■ RECORDS FOR THE EXERCISE:
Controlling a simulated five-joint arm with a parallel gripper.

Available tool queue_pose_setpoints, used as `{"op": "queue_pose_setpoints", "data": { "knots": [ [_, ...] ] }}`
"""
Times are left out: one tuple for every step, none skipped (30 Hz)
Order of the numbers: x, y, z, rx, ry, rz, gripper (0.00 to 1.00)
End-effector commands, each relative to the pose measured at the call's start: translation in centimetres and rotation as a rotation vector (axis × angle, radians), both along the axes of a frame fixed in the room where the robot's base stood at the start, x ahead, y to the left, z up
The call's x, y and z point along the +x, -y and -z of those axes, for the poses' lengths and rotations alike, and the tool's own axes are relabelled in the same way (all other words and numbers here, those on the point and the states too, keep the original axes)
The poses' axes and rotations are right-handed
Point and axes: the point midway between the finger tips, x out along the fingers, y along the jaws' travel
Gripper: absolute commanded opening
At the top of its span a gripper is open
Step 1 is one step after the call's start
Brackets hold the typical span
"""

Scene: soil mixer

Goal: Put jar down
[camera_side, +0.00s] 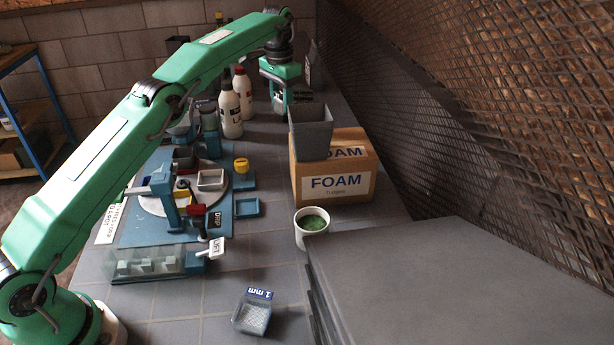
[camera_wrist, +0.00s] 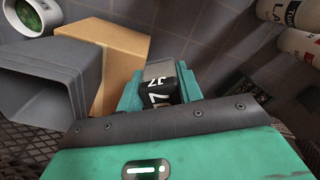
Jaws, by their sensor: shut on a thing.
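My gripper (camera_side: 279,108) hangs over the far part of the bench, behind and left of the grey bin. In the wrist view its teal fingers are shut on a small jar (camera_wrist: 158,88), with one finger on each side. The jar has a grey top and a black label with white figures that look like "27". In the side view the jar is mostly hidden or too small to make out. I cannot tell whether its base touches the bench.
The grey bin (camera_side: 311,135) stands at the FOAM carton (camera_side: 352,185), right of my gripper. White bottles (camera_side: 242,92) stand to its left. A white pot with green contents (camera_side: 312,226) is nearer. A yellow-topped container (camera_side: 241,165) and an empty blue tray (camera_side: 247,207) sit beside the turntable.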

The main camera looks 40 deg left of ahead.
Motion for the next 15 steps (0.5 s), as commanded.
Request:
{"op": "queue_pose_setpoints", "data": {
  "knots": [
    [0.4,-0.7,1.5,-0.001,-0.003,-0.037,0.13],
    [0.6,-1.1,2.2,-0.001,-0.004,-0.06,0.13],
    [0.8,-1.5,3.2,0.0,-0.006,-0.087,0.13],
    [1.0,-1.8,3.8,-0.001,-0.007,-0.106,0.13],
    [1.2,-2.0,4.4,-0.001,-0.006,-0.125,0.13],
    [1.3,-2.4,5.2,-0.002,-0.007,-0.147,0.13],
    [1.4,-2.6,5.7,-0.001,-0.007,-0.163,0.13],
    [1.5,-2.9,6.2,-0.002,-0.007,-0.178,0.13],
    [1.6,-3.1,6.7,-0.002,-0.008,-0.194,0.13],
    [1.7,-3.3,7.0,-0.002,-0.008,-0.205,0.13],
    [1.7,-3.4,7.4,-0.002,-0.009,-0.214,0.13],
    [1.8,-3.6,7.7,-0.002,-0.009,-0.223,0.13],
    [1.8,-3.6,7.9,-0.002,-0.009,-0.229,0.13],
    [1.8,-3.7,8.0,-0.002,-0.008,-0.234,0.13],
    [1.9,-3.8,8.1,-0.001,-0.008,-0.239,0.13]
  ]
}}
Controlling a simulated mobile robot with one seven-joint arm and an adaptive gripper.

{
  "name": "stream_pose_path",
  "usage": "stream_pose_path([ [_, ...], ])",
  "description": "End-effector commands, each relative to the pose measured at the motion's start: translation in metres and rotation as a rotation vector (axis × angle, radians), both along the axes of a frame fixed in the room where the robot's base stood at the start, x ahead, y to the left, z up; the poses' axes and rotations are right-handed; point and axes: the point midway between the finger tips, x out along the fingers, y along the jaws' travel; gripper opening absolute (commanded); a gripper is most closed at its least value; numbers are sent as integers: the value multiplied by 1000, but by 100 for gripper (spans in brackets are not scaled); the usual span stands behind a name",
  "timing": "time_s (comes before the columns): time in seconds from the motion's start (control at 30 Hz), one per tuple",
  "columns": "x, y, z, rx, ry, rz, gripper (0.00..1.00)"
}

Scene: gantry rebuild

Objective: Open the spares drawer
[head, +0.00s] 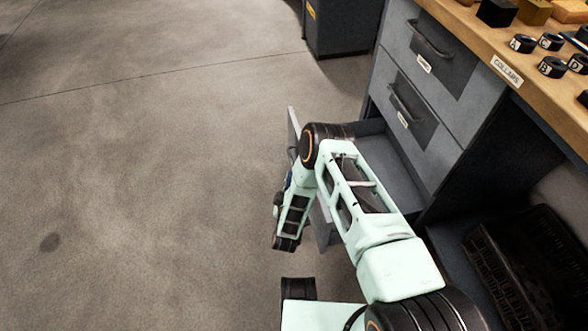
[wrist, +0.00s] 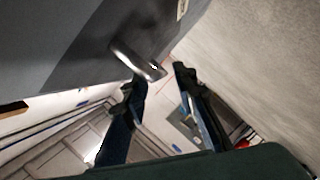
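A grey drawer unit stands under the bench in the head view. Its lowest drawer is pulled well out; its front panel (head: 293,128) stands away from the unit, and grey interior (head: 375,152) shows behind my arm. I cannot read its label, so I cannot tell by name that it is the spares drawer. In the wrist view, a bar handle (wrist: 136,62) is on a grey drawer front (wrist: 60,50). My gripper (wrist: 160,76) is open, with its fingertips apart at the handle's near end. I cannot tell whether they touch it. In the head view, my arm hides most of the gripper.
Two upper drawers, the top one (head: 462,72) and the middle one (head: 388,85), are shut. The wooden benchtop (head: 458,30) holds lettered black collars (head: 522,44) and blocks. A dark crate (head: 510,262) sits low at right. A dark cabinet (head: 342,28) stands behind. Floor at left is clear.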

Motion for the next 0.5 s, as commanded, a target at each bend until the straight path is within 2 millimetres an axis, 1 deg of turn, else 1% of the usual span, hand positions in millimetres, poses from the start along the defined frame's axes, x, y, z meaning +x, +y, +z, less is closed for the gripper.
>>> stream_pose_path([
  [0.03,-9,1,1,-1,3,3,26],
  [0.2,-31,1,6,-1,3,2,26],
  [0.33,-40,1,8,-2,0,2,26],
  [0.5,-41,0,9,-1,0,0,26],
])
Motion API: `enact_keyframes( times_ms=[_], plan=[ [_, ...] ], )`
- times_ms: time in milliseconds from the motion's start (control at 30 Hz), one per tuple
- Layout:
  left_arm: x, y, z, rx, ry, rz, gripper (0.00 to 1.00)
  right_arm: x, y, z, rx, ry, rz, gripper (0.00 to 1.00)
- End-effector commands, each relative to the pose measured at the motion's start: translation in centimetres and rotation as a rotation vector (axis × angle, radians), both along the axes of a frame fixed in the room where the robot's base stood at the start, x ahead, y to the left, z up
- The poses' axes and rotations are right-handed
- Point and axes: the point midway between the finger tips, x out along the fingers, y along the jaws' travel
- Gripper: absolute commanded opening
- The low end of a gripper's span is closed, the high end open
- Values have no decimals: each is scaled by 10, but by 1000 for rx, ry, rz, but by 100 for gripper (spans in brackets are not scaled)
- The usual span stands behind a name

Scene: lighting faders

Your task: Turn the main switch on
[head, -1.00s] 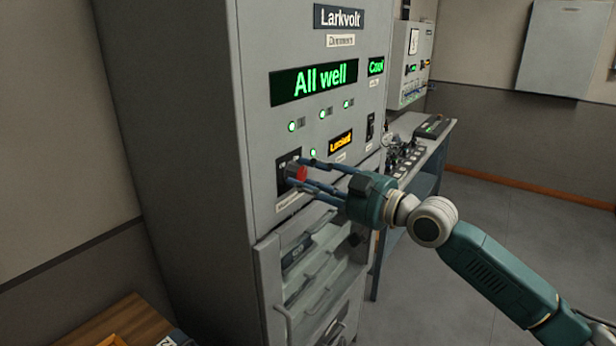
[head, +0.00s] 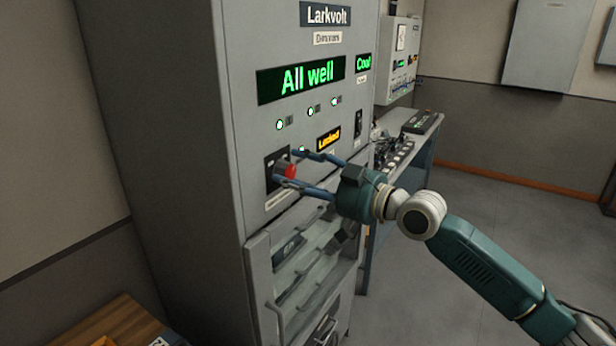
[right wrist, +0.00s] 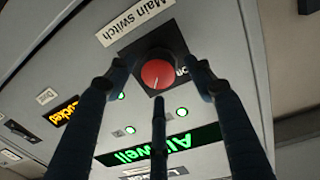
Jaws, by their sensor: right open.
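The main switch is a red round knob (head: 287,170) on a dark square plate on the front of a grey cabinet. In the right wrist view the knob (right wrist: 157,74) faces the camera, with a "Main switch" label (right wrist: 135,22) beside the plate. Partly hidden lettering, seemingly "ON", shows at the plate's edge. My right gripper (head: 287,167) is open, its blue fingers spread on either side of the knob. In the right wrist view the fingers (right wrist: 160,80) stand apart from the knob's red face. My left gripper is not in view.
Green displays (head: 302,79) read "All well" and "Cool", and an orange one (head: 328,139) reads "Locked". A control desk (head: 398,155) stands behind, and a wooden surface (head: 125,325) at lower left. Floor on the right is clear.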

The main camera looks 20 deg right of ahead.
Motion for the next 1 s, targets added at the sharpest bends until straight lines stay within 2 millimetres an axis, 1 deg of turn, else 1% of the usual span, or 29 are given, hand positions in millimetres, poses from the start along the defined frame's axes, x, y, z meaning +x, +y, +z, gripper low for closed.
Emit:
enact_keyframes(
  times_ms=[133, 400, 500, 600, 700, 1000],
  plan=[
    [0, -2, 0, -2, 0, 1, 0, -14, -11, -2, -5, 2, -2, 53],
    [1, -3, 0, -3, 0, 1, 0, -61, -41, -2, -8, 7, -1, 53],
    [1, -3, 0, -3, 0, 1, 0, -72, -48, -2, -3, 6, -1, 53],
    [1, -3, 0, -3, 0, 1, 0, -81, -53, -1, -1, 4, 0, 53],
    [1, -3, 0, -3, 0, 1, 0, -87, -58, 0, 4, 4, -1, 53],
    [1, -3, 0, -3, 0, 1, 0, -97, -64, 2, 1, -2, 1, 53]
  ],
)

■ SHORT EXERCISE: Return only the stretch of the material above from the line holding "Times are left" through the line holding "Scene: soil mixer", copied exactly.

■ EXERCISE RESPONSE:
Times are left out: one tuple for every step, none skipped (30 Hz)
Order of the numbers: x, y, z, rx, ry, rz, gripper (0.00 to 1.00)
End-effector commands, each relative to the pose measured at the call's start: translation in centimetres and rotation as a rotation vector (axis × angle, radians), both along the axes of a frame fixed in the room where the robot's base stood at the start, x ahead, y to the left, z up
The call's x, y and z point along the +x, -y and -z of those axes, for the poses' lengths and rotations alike, and the tool's own axes are relabelled in the same way (all other words and numbers here, those on the point and the states too, keep the original axes)
The poses' axes and rotations are right-handed
Point and axes: the point midway between the finger tips, x out along the fingers, y along the jaws' travel
Gripper: absolute commanded opening
At the top of its span a gripper is open
Step 1 is one step after the call's start
Brackets hold the typical span
"""

Scene: soil mixer

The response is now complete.